Where a line holds the string "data", return that line.

-- begin The records --

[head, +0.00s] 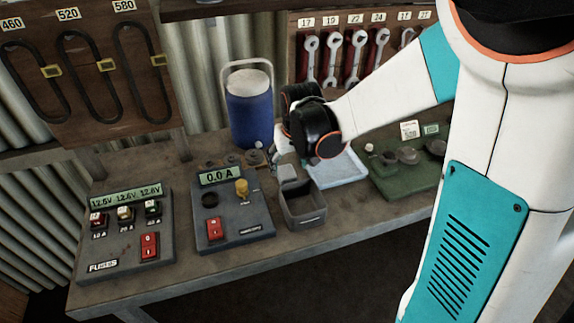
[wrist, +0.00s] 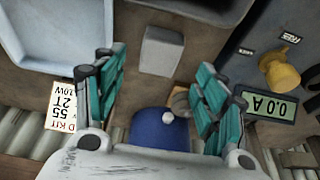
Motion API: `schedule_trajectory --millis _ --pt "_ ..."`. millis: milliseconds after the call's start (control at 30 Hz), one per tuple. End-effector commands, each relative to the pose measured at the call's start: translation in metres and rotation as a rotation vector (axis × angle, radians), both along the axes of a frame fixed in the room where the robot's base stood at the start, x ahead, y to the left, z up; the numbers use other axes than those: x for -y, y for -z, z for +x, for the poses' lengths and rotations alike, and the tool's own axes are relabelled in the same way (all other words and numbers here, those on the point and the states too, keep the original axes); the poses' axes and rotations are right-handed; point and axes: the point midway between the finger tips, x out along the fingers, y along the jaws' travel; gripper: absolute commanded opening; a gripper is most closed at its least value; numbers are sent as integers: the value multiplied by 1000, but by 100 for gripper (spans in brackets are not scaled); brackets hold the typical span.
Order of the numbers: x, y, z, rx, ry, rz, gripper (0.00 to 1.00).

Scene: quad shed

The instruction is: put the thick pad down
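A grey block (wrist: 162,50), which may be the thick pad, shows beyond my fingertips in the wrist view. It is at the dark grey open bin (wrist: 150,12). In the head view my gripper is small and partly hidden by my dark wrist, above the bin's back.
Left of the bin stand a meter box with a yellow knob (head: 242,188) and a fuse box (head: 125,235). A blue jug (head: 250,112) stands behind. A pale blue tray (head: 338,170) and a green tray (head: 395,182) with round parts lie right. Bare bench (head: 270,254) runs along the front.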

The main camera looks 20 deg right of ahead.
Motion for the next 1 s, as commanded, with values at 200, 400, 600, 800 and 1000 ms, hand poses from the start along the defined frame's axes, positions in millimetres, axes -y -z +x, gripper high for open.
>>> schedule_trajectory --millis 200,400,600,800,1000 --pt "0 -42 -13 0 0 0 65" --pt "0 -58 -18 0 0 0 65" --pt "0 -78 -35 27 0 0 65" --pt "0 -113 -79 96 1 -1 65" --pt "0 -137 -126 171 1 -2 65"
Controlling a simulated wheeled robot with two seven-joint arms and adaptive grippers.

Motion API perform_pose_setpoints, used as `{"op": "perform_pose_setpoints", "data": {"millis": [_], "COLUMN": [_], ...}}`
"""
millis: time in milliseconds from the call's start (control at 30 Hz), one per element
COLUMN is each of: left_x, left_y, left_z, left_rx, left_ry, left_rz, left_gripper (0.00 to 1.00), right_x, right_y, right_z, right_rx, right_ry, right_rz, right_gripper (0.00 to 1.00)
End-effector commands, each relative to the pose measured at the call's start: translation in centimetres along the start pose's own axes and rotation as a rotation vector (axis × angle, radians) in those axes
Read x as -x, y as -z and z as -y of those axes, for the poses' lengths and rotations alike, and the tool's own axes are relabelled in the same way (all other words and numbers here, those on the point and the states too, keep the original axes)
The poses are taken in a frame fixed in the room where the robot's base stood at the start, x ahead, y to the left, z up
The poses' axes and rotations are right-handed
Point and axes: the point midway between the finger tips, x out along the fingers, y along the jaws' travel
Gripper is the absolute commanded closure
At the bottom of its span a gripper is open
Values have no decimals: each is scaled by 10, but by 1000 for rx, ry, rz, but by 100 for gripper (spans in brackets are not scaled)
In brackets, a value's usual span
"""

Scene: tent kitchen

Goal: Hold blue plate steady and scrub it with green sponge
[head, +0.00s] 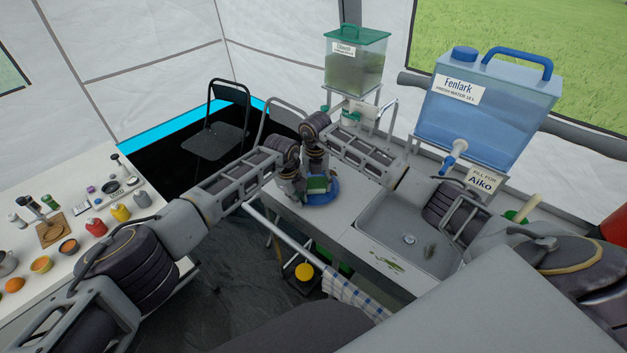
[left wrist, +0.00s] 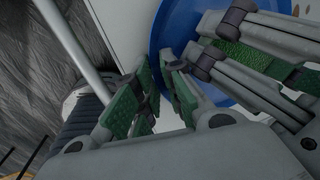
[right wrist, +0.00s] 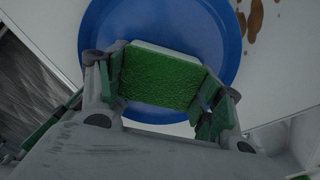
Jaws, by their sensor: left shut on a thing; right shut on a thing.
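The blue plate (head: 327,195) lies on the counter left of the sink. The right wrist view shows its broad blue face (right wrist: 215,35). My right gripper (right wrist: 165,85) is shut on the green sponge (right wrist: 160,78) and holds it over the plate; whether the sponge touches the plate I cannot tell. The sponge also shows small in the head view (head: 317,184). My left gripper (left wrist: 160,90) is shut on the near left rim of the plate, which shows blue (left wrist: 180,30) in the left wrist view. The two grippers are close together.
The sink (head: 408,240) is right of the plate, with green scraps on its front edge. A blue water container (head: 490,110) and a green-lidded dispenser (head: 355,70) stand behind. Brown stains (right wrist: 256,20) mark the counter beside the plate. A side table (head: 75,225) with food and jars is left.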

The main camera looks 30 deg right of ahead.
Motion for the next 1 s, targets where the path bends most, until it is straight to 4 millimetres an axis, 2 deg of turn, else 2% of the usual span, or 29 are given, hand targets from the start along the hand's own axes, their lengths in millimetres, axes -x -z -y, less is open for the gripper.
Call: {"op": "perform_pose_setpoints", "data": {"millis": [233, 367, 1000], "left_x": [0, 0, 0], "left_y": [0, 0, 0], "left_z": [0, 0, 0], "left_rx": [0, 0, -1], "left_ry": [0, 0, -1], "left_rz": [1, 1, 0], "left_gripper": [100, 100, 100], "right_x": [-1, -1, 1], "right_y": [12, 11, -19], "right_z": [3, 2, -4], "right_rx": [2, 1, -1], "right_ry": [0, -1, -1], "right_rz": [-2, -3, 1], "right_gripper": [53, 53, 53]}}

-- end The records --

- _Result of the exercise_:
Motion API perform_pose_setpoints, used as `{"op": "perform_pose_setpoints", "data": {"millis": [_], "COLUMN": [_], ...}}`
Call: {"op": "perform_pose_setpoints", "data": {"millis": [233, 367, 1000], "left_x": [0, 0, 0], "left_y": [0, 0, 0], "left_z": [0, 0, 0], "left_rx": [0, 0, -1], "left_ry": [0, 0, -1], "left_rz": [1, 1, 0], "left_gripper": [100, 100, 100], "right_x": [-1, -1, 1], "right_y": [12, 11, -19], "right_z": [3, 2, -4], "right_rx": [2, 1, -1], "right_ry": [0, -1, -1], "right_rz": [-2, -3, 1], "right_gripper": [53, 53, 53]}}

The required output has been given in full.